--- Description of the task ---
Where a line holds the string "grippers", return that line.

== Data for the task ==

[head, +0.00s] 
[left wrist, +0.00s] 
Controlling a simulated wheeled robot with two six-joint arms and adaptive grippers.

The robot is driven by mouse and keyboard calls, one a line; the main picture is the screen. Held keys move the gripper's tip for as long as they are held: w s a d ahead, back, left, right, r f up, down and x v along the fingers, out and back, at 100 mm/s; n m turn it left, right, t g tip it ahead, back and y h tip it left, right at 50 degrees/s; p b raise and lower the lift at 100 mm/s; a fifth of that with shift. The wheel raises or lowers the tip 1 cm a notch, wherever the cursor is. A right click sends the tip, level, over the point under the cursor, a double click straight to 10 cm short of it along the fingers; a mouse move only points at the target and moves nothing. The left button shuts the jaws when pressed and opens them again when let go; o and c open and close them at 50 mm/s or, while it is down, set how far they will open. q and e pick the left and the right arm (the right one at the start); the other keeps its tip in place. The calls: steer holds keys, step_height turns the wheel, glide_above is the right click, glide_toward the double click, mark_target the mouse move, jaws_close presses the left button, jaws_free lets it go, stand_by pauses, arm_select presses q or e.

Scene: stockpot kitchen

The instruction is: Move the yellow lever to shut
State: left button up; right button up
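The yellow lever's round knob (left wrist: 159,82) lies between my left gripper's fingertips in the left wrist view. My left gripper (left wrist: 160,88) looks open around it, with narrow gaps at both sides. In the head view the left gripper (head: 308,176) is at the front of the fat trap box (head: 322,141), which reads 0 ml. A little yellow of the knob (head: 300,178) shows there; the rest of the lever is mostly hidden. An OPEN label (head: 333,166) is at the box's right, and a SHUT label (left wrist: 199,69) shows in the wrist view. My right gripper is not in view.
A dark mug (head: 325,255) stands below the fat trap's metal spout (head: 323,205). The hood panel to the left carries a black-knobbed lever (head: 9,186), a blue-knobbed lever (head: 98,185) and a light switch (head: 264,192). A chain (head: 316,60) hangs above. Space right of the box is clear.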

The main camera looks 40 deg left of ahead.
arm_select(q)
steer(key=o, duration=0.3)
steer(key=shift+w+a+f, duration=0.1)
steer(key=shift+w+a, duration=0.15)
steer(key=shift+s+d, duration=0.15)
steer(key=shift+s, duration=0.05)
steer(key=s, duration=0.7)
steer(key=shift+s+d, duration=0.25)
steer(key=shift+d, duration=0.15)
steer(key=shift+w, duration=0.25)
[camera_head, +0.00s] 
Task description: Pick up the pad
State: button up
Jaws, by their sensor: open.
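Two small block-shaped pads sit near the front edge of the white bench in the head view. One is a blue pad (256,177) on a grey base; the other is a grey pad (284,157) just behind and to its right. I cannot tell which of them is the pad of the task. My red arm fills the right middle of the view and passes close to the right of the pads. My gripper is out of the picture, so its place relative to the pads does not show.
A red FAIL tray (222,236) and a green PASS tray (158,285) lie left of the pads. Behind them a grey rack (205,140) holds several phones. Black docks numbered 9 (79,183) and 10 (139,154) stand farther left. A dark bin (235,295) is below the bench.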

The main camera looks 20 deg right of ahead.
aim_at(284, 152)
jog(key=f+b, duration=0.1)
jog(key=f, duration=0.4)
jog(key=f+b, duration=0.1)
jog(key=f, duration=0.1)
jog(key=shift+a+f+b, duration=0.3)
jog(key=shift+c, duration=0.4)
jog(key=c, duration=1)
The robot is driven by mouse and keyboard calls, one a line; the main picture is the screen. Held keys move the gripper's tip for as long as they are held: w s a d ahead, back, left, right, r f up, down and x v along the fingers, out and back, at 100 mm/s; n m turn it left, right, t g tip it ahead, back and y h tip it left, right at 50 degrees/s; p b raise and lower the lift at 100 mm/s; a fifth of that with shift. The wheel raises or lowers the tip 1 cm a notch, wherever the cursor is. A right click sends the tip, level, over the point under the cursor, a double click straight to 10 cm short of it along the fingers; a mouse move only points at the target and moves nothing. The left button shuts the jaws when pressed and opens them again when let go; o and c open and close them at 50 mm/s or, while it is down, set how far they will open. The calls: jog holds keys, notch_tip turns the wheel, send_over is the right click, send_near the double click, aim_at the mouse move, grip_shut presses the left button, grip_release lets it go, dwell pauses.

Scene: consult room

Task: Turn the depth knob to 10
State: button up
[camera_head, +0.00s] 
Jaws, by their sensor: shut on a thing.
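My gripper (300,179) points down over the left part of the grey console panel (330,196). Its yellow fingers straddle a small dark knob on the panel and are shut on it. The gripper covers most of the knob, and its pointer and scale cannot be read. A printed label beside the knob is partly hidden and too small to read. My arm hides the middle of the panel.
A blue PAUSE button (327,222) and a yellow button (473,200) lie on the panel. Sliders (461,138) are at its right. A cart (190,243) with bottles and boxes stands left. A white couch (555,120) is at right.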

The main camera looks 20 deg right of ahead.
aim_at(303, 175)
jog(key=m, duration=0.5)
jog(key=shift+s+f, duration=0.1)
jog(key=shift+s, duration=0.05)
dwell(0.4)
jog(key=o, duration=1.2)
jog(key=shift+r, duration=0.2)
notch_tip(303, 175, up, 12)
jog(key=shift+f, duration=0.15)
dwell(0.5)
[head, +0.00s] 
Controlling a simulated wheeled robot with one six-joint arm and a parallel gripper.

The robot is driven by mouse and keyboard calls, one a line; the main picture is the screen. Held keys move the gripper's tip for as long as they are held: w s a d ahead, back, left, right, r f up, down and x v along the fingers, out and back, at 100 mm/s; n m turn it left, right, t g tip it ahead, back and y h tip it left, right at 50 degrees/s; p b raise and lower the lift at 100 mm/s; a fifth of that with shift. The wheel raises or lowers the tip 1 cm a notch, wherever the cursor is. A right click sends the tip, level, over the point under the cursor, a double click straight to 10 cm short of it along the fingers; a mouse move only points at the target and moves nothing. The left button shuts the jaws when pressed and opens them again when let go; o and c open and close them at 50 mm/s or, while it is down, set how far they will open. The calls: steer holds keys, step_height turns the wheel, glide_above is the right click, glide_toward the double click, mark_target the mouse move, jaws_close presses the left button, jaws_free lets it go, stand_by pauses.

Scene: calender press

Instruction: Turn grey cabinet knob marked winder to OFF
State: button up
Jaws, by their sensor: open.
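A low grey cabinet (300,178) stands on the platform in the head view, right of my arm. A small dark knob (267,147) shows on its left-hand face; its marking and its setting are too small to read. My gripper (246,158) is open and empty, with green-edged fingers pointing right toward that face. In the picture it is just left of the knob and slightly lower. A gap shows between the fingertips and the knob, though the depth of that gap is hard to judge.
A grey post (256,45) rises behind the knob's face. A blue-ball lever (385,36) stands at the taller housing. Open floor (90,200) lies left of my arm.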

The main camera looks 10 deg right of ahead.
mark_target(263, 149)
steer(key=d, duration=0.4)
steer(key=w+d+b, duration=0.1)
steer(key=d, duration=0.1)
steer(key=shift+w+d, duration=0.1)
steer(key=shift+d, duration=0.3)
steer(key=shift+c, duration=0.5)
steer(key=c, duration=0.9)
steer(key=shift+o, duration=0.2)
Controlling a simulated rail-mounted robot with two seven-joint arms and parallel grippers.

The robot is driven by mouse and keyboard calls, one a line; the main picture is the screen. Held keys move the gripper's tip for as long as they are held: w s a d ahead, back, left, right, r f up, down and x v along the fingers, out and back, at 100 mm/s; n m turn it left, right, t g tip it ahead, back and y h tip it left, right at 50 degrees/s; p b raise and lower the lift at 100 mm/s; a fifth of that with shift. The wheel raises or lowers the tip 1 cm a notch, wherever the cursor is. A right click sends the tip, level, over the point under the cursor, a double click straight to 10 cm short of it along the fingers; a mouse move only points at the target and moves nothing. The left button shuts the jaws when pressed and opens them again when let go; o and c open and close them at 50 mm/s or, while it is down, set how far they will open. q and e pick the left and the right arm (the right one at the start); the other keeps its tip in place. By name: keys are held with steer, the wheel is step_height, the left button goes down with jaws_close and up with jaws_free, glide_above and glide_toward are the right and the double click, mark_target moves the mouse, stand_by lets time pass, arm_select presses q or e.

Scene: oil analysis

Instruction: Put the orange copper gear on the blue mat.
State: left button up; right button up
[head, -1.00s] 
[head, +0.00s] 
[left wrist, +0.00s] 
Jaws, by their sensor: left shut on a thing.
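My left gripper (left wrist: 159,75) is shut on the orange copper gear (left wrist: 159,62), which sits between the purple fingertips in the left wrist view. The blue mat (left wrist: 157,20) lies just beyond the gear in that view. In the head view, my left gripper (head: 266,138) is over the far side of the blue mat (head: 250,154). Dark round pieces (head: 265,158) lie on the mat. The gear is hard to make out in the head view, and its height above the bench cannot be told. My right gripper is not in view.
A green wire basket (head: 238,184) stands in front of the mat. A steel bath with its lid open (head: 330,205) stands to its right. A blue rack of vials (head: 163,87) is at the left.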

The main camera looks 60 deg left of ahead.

===

--- The response ---
Controlling a simulated wheeled robot with two six-joint arms and adaptive grippers.
Controlling a simulated rail-mounted robot with two seven-joint arms and parallel grippers.

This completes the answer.